Two more West Coast species that Douglas found are A. amabilis (Latin for “beautiful”) and A. procera, the “Noble fir.” I can distinguish one from the other – usually – except when I can't, as when they hybridize. The noble fir makes an excellent Christmas tree due to its stiff blue branches and “alpine” look and it has been our tree of choice for many years. A. amabilis would work too, but it is less encountered for such purpose, and maybe that's because the needles don't remain as long. Anyway, both species have wonderful garden cultivars, or just plant out the full-sized trees if you have room. I have discussed Abies procera 'Glauca Prostrata' before, that my specimen became apically agitated and now soars to about 35' tall. According to Hillier their original grew low and flat, originating in their Shroner Wood Nursery in about 1895. Abies amabilis 'Procumbens' and 'Spreading Star' are two cultivars that behave themselves and stay low, and a specimen of the latter is about 8' wide by 2' tall in 30 years at the lower end of our Long Road section.

Arbutus menziesii

Arbutus menziesii


Arbutus menziesii


Archibald Menzies
Thus far I have championed David Douglas and his conifers, but he also collected evergreen and deciduous trees and shrubs. As with the Douglas fir, Archibald Menzies discovered the “Pacific Madrone,” but it was Douglas who introduced it in 1827. Arbutus menziesii is a fantastic species in the wild – I have it on both of my properties – but it is difficult to establish in the garden. Nevertheless it won an Award of Merit in 1926. Its trunk rivals any Eucalyptus or Stewartia for beauty when the smooth reddish-brown bark peels in late summer to reveal green tones. White urn-shaped flowers are conspicuous in early summer and are then followed by orange berries. There is an area in Seattle called Magnolia, and it is its second largest neighborhood. Magnolia's name was a misnomer – a boner – which was named by Captain George Davidson of the U.S. Coast Survey in 1856 who mistook the madrona for true magnolias.



It has been one of my life-long observations that Arbutus menziesii trees are particularly susceptible to low-life vandalism, as males – women would never do it! – feel compelled to carve crude graffiti onto the trunks. We receive messages such as “Joey loves Crystal” inside a misshapen heart, “Skate or die” where I would encourage the latter or “Jimi Hendricks rocks!” – to which I would agree, but why disfigure the exquisite trunk? A couple of years ago I took a photo of a large, beautifully-barked madrona growing on a hill just 5 miles from the nursery. It was sitting along a gravel hick-road that services trailer houses and welfare residents before the road descends into the relative opulence of Cornelius, Oregon.

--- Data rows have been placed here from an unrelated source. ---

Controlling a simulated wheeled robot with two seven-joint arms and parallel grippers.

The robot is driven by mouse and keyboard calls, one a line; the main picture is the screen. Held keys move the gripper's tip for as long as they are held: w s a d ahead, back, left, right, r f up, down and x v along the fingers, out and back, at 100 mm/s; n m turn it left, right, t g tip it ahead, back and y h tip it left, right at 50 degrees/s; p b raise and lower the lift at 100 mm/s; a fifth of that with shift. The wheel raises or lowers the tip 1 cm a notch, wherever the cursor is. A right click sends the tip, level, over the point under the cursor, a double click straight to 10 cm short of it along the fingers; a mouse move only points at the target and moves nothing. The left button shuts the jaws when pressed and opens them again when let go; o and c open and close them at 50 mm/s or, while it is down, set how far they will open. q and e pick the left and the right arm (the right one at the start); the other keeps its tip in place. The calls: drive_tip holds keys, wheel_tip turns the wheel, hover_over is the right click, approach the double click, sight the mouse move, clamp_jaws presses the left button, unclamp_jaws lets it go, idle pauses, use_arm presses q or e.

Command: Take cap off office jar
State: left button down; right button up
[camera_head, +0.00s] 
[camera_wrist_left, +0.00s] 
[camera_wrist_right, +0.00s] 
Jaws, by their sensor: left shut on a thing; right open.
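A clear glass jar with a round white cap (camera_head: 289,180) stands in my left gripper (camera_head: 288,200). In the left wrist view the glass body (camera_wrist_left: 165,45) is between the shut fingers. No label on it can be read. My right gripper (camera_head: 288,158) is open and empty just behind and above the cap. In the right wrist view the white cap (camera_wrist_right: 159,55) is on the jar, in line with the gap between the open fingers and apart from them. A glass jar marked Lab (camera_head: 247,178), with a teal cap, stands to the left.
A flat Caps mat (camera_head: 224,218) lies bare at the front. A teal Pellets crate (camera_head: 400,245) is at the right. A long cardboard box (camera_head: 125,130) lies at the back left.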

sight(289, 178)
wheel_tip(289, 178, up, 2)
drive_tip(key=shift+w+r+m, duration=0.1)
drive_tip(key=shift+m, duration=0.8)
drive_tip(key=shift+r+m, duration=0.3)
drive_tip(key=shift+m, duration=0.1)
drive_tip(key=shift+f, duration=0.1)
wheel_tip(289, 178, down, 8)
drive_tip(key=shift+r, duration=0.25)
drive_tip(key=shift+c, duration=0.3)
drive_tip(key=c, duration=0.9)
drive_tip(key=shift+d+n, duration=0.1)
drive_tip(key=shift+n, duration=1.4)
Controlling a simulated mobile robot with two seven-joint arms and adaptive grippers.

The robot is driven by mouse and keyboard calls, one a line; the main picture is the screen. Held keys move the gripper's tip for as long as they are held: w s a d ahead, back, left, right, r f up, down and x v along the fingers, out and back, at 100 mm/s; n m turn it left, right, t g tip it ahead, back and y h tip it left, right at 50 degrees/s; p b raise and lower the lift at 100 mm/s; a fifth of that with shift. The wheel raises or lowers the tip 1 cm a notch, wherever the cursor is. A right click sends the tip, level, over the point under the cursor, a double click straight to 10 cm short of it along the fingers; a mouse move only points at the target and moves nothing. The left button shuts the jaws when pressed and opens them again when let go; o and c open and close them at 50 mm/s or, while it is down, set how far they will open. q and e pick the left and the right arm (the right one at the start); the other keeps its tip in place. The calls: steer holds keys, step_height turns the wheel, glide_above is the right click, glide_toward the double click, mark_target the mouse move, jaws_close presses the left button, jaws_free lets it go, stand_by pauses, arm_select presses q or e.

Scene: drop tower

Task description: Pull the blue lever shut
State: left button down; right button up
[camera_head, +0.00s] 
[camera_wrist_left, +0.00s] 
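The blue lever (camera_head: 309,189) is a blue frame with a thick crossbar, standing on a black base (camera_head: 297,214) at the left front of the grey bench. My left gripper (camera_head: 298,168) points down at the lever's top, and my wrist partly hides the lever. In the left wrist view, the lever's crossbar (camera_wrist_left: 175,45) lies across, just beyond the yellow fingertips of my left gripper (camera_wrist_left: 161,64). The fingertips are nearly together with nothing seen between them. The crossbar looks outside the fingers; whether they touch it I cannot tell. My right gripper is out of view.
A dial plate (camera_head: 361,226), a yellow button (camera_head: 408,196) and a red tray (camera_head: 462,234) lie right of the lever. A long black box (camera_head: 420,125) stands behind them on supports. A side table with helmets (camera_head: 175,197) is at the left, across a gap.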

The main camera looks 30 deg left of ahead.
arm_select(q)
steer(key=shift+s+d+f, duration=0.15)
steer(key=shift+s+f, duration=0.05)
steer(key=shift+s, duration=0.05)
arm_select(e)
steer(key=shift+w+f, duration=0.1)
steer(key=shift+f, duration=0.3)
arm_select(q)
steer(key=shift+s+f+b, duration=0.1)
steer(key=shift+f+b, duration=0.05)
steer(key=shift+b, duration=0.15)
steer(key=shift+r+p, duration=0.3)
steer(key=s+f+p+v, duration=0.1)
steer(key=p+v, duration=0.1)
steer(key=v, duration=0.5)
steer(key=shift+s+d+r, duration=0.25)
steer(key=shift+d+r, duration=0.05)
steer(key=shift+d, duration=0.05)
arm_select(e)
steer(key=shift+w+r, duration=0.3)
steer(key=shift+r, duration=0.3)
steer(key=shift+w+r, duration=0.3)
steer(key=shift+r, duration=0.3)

When Seth was processing the photo for our plant library he detected something which I missed – and he zoomed in to discover that "Bill" had previously made his acquaintance with the tree.



























Mahonia aquifolium


Thomas Nuttall
David Douglas probably tripped many times as he scrambled through our woods filled with Mahonia aquifolium, indeed our “Pacific Northwest fetterbush.” The “Oregon grape” is ubiquitous and uneventful to denizens of this region, but it must have been a choice introduction when Douglas sent it to England in 1823. Of low habit with bright yellow flowers followed by (somewhat) edible purple-black fruits, it will thrive in many garden soils...whether grown in sun or shade. One of Buchholz Nursery's first cash crops was the cultivar (or form) 'Compacta' and we grew thousands of rooted cuttings for the local landscape market. At some point we discontinued, but I honestly don't remember why. I still see the selection used locally, like in the parking lots of malls and supermarkets and even in the “landscape” in front of my local bank in Forest Grove. Douglas introduced the species in 1823 and it was described and named by Thomas Nuttall, the English botanist who lived and worked in America from 1808 until 1841. The genus name honors Bernard McMahon, an Irish-American horticulturist from Philadelphia who took care of plants collected on the Lewis and Clark Expedition.


David Douglas
D. Douglas, T. Nuttall, B. McMahon are all mentioned in this blog, and though they were born foreigners – exotics – they all contributed greatly to American botany and horticulture. Though his life was rather short-lived, I'm thankful that Douglas had a chance to make his mark in America. Who knows how much more he would have accomplished had ne not fallen – or was pushed – into a bull pit in Hawaii at the age of 35 where he was gored to death. He fathered no children; his only known “romantic” encounter was when a local Northwest Indian chief provided his 14-year-old daughter to Douglas. The chief's ploy was to gain status amongst his chiefly peers by using his daughter to form an alliance with a white man. She visited his tent one night but left running away and screaming in terror five minutes later. No white man from the Douglas camp knew just what occurred. Douglas was certainly mum because he didn't want his serious scientific reputation sullied in England by consorting with the American natives, even though all of the other European men did it. It is a bittersweet story, and I suppose that I would have rather stayed in the Pacific Northwest, stewing fern fronds and picking huckleberries with my native maiden, and to hell with the pretentious lords back in London.